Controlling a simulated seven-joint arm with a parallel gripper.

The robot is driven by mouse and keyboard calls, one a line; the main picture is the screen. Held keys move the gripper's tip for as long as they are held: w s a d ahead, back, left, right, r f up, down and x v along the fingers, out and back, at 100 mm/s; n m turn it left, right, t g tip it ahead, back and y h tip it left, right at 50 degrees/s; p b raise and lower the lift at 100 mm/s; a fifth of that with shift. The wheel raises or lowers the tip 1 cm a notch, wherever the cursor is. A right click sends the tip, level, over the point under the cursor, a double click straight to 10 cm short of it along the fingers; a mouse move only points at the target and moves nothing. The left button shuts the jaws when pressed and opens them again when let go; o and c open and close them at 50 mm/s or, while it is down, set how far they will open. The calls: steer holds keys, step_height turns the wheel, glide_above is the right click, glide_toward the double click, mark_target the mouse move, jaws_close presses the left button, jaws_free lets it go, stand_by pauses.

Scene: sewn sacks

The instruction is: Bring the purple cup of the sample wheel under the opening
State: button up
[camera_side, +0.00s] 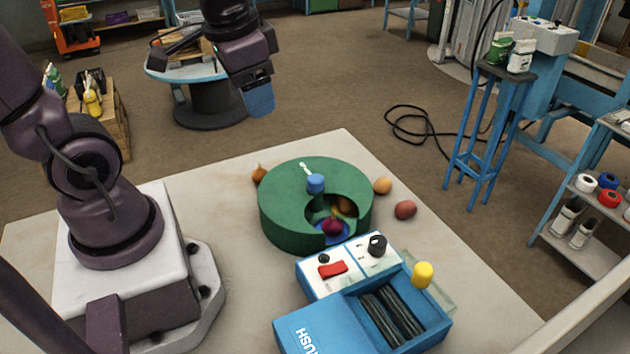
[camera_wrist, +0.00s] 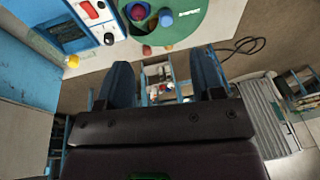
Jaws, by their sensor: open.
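The sample wheel is a round green drum (camera_side: 290,215) on the table, with a blue knob (camera_side: 316,183) and a white mark on its top. The opening (camera_side: 319,208) is cut into its top and faces the front right. A blue cup (camera_side: 338,239) with a dark red-purple round thing (camera_side: 332,227) shows in it, beside a brownish item. I cannot make out a purple cup. My gripper (camera_side: 258,98) hangs above and behind the drum, touching nothing. In the wrist view its fingers (camera_wrist: 163,82) are apart and empty; the drum (camera_wrist: 190,28) shows at the top edge.
An onion (camera_side: 260,175), an orange-brown vegetable (camera_side: 382,186) and a reddish one (camera_side: 405,210) lie around the drum. The table's right side is mostly clear.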

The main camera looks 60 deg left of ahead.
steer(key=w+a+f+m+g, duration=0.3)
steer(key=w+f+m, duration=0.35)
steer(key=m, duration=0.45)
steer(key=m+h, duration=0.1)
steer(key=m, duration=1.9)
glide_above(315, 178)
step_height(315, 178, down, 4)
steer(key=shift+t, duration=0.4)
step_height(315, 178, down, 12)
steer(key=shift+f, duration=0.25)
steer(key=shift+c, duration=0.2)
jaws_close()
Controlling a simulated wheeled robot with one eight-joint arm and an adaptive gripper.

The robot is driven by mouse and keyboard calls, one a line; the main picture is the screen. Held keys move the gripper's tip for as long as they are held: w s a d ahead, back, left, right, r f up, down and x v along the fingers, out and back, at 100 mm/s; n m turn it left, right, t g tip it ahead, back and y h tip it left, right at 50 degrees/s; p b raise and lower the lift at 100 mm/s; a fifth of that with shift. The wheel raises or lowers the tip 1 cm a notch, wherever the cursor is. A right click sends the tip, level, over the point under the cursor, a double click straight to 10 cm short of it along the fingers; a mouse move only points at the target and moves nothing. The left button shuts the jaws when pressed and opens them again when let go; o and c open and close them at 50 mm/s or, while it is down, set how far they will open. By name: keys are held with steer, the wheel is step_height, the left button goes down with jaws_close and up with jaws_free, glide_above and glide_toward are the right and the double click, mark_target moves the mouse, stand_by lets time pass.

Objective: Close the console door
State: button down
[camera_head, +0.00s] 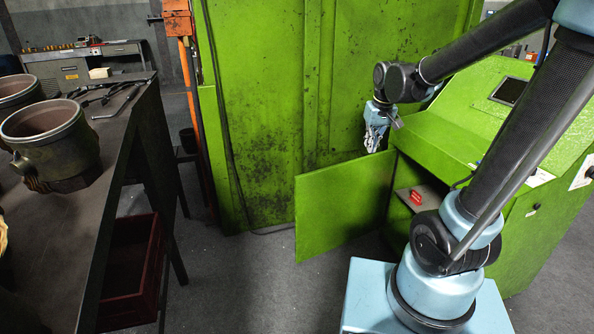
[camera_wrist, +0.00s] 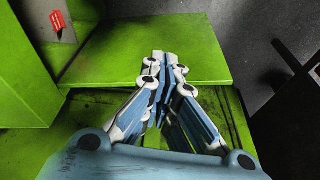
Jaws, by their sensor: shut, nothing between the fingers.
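The green console (camera_head: 480,130) stands at the right in the head view. Its door (camera_head: 343,204) is a flat green panel that stands open, swung out to the left of the cabinet opening. My gripper (camera_head: 373,147) is shut and empty, at the upper edge of the door near its hinge side. In the wrist view my gripper (camera_wrist: 166,62) points at the door (camera_wrist: 165,50), with the fingertips over the panel. I cannot tell whether they touch it. A red object (camera_head: 416,197) lies on a shelf inside the opening; it also shows in the wrist view (camera_wrist: 57,18).
A tall green press panel (camera_head: 275,100) stands behind the door. A dark workbench (camera_head: 125,110) with metal pots and tools is at the left, with a red crate (camera_head: 130,270) under it. Grey floor (camera_head: 245,270) is clear between bench and door.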

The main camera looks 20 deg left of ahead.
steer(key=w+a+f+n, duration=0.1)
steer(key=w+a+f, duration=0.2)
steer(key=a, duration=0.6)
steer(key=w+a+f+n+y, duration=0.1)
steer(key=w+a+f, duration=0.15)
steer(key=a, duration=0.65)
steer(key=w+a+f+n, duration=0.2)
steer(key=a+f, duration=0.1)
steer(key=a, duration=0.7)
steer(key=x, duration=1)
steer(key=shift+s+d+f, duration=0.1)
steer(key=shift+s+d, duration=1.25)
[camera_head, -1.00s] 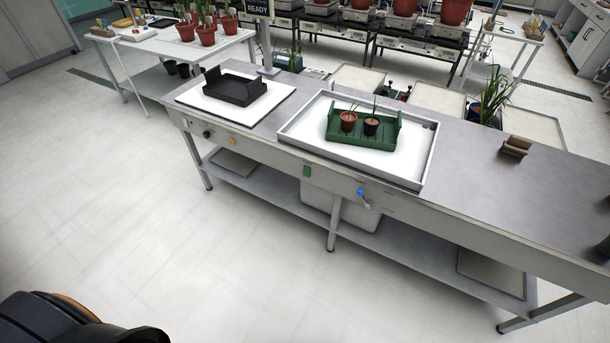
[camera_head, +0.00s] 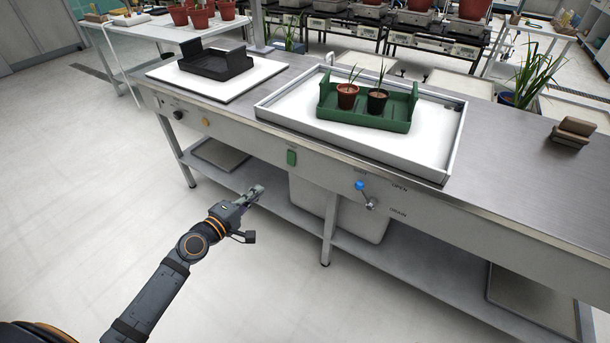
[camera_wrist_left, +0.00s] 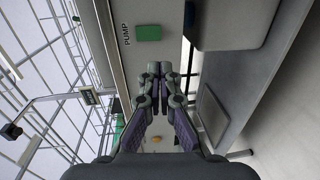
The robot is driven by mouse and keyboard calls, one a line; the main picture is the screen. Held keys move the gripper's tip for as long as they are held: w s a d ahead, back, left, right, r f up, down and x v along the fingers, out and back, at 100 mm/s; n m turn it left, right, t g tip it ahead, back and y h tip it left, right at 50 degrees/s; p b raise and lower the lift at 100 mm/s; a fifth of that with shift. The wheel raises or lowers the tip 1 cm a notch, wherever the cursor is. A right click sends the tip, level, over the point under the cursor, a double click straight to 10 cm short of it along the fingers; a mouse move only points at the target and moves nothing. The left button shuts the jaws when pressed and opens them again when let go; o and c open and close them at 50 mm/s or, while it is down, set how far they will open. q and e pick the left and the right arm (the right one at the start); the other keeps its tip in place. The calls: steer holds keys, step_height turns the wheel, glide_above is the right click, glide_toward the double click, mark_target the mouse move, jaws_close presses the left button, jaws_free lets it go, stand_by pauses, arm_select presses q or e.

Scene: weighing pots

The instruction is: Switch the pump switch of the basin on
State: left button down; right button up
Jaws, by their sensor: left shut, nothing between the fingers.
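The pump switch (camera_head: 291,158) is a small green rectangle on the front panel of the bench, below the basin. It also shows in the left wrist view (camera_wrist_left: 148,33), beside the word PUMP. The basin (camera_head: 452,150) is a white shallow tray with a grey rim, set on the bench top. My left gripper (camera_head: 258,190) is in front of the bench, below and left of the switch and apart from it. In the left wrist view its fingers (camera_wrist_left: 159,68) are shut together and empty, pointing along the panel. My right gripper is not in view.
A green carrier (camera_head: 365,119) with two potted plants stands in the basin. A blue-handled drain valve (camera_head: 361,186) sits on the panel to the right of the switch. An orange knob (camera_head: 206,122) is to the left. A lower shelf (camera_head: 405,246) runs under the bench.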

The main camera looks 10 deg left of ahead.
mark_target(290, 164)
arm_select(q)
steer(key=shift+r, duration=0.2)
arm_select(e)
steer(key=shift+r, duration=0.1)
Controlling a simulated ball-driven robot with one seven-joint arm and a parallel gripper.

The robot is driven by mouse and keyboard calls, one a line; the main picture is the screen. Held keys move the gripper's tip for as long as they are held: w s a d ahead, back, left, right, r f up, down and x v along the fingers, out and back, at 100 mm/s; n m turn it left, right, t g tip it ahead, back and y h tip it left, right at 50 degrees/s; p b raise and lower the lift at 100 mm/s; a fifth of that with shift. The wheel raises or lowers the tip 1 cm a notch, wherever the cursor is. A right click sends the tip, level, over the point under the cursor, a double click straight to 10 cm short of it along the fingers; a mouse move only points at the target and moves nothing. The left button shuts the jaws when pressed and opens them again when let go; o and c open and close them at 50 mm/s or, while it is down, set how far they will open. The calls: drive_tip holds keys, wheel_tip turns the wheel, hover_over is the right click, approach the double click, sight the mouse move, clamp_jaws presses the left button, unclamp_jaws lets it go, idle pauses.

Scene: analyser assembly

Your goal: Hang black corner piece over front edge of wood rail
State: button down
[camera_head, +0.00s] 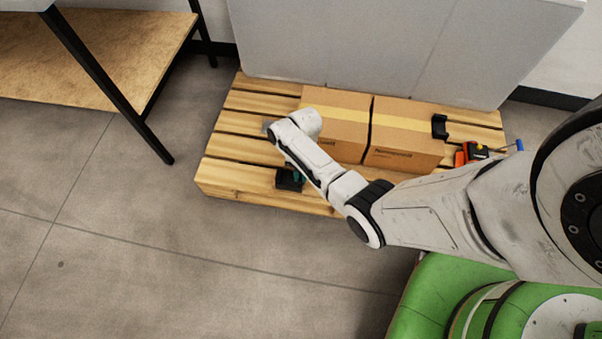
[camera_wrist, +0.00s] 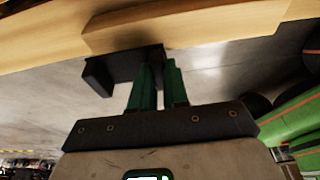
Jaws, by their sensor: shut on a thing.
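The black corner piece (camera_head: 288,180) is at the front edge of the wood pallet, left of the boxes in the head view. In the wrist view the black corner piece (camera_wrist: 100,76) is an angled dark part between the green fingers. My gripper (camera_wrist: 157,76) is shut on it; in the head view my gripper (camera_head: 298,177) is mostly hidden under my arm. The wood rail (camera_head: 238,172) is the pallet's front slat; the wood rail (camera_wrist: 200,22) crosses the top of the wrist view, right by the piece. I cannot tell whether they touch.
Two taped cardboard boxes (camera_head: 400,148) stand on the pallet, just right of my wrist. Another black corner piece (camera_head: 439,126) sits on the right box. An orange and black tool (camera_head: 470,152) lies at the pallet's right. A shelf table (camera_head: 100,55) stands left. Floor in front is clear.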

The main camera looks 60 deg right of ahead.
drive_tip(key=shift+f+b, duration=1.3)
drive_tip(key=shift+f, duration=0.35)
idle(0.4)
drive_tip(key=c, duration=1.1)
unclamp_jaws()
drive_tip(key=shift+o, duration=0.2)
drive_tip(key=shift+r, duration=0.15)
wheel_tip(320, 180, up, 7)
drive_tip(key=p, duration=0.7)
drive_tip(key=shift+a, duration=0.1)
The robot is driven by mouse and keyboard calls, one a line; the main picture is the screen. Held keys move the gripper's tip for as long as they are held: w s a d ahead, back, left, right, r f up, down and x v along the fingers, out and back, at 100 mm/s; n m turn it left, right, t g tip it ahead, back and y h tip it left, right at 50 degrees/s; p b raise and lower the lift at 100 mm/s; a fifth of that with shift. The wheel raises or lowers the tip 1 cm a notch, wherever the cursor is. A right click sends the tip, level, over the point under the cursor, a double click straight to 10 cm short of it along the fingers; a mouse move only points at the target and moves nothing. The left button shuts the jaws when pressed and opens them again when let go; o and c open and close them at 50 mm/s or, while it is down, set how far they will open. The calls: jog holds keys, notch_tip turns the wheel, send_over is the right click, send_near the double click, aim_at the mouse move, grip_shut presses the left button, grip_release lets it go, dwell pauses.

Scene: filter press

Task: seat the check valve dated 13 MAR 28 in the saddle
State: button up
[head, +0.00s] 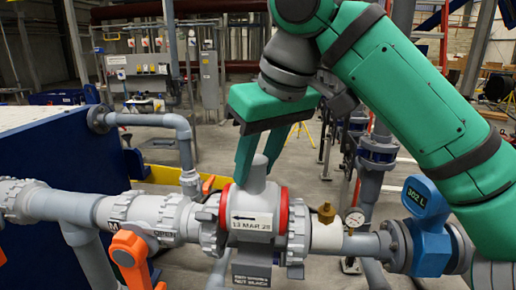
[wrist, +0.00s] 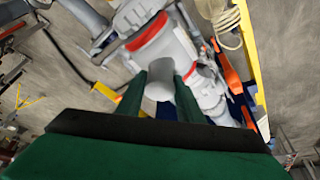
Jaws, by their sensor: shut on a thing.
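The check valve (head: 253,210) is a grey body with red end rings, a white label reading 13 MAR 28 and an arrow pointing left. It sits in line between the two grey union collars in the head view, upright, with its stub on top. My gripper (head: 259,162) reaches down from above and is shut on that stub. In the wrist view the valve (wrist: 172,46) lies beyond my gripper (wrist: 172,82), with the stub between the green fingers. The saddle (head: 251,268) shows below the valve, with a small sign; the contact between them is hidden.
An orange-handled valve (head: 133,259) is at the left of the line. At the right are a brass fitting (head: 326,212), a pressure gauge (head: 354,218) and a blue meter (head: 428,230). A dark blue tank (head: 50,150) stands behind left.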

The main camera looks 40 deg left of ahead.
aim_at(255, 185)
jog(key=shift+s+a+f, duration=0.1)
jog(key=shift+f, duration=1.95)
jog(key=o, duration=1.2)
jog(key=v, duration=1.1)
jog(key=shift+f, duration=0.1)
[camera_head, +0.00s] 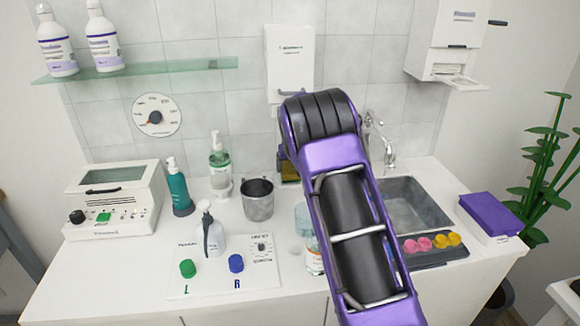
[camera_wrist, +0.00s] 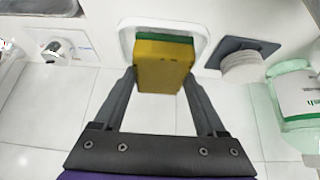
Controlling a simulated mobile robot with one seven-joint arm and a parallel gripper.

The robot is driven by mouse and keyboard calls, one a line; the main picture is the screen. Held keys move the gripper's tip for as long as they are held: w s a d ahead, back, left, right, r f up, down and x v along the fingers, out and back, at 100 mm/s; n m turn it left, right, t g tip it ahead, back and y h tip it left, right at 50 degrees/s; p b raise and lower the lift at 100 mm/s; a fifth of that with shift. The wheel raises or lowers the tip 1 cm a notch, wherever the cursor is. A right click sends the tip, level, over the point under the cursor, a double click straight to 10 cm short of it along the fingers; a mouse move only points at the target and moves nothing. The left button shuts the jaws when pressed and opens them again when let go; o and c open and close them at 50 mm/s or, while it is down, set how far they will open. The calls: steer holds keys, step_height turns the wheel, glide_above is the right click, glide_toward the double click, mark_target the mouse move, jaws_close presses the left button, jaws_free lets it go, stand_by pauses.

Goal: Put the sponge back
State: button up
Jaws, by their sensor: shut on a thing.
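The sponge (camera_wrist: 162,70), yellow with a green layer, is between the two fingertips of my gripper (camera_wrist: 160,78) in the wrist view, and the gripper is shut on it. The sponge's green end is in front of or inside a white rounded holder (camera_wrist: 127,40); I cannot tell whether it touches the rim. In the head view a small yellow part of the sponge (camera_head: 290,171) shows left of my purple arm, near the back wall. The arm hides the fingers and most of the sponge there.
A dark square piece with white round pads (camera_wrist: 242,68) is right of the holder, and a pale green bottle (camera_wrist: 296,95) stands further right. In the head view, a metal cup (camera_head: 258,203) stands left of my arm, and the sink (camera_head: 412,205) and faucet (camera_head: 385,150) lie right.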

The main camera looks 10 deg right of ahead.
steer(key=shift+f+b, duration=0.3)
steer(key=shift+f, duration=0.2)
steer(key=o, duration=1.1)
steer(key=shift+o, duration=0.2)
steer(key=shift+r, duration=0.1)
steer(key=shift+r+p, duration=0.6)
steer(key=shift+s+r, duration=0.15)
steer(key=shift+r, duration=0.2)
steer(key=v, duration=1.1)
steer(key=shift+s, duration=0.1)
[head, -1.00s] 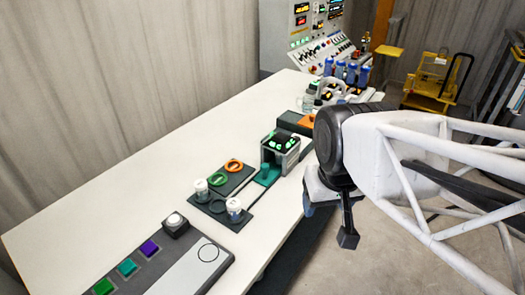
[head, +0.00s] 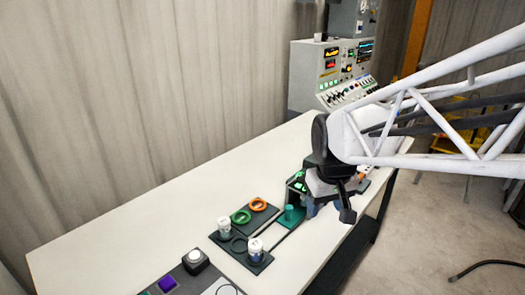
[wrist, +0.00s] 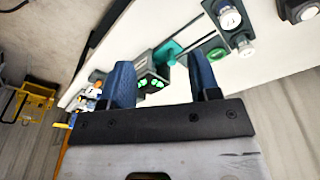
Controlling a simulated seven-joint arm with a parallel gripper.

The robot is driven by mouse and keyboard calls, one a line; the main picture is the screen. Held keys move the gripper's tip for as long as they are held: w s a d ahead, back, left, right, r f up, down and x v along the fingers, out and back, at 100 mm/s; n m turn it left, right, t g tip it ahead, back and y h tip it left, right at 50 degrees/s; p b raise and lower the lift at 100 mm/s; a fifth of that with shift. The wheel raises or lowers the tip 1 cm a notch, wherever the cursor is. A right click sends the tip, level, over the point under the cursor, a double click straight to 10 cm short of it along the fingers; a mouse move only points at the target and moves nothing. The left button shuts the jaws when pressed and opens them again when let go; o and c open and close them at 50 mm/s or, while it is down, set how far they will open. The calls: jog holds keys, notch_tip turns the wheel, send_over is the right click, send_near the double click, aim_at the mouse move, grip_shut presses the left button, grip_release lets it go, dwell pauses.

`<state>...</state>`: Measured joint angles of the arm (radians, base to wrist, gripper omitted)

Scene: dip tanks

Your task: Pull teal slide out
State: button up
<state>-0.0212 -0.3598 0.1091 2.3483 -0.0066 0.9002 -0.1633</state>
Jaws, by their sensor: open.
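The teal slide (head: 289,214) sticks out of the front of a small dark box with green lights (head: 298,184), with an upright teal knob on it. In the wrist view the teal slide (wrist: 168,52) lies beyond and between my two blue fingers, beside the box (wrist: 152,77). My gripper (head: 311,208) is open and empty at the table's near edge, just right of the slide in the head view. In the wrist view my gripper (wrist: 161,60) has its fingers spread, apart from the slide. My gripper and arm hide part of the box in the head view.
Two white-capped jars (head: 255,250) stand in front. A control console (head: 335,72) stands at the back. The table's left side (head: 130,220) is clear.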

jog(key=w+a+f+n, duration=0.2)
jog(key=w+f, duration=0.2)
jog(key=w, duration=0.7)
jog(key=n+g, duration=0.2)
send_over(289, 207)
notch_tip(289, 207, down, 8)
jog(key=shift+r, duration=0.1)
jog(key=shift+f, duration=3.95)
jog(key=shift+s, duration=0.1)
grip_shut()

What the task requires = Lines that hold "Scene" are the ones to copy; find all of them.

Task result =
Scene: sewn sacks
Scene: weighing pots
Scene: analyser assembly
Scene: filter press
Scene: dip tanks

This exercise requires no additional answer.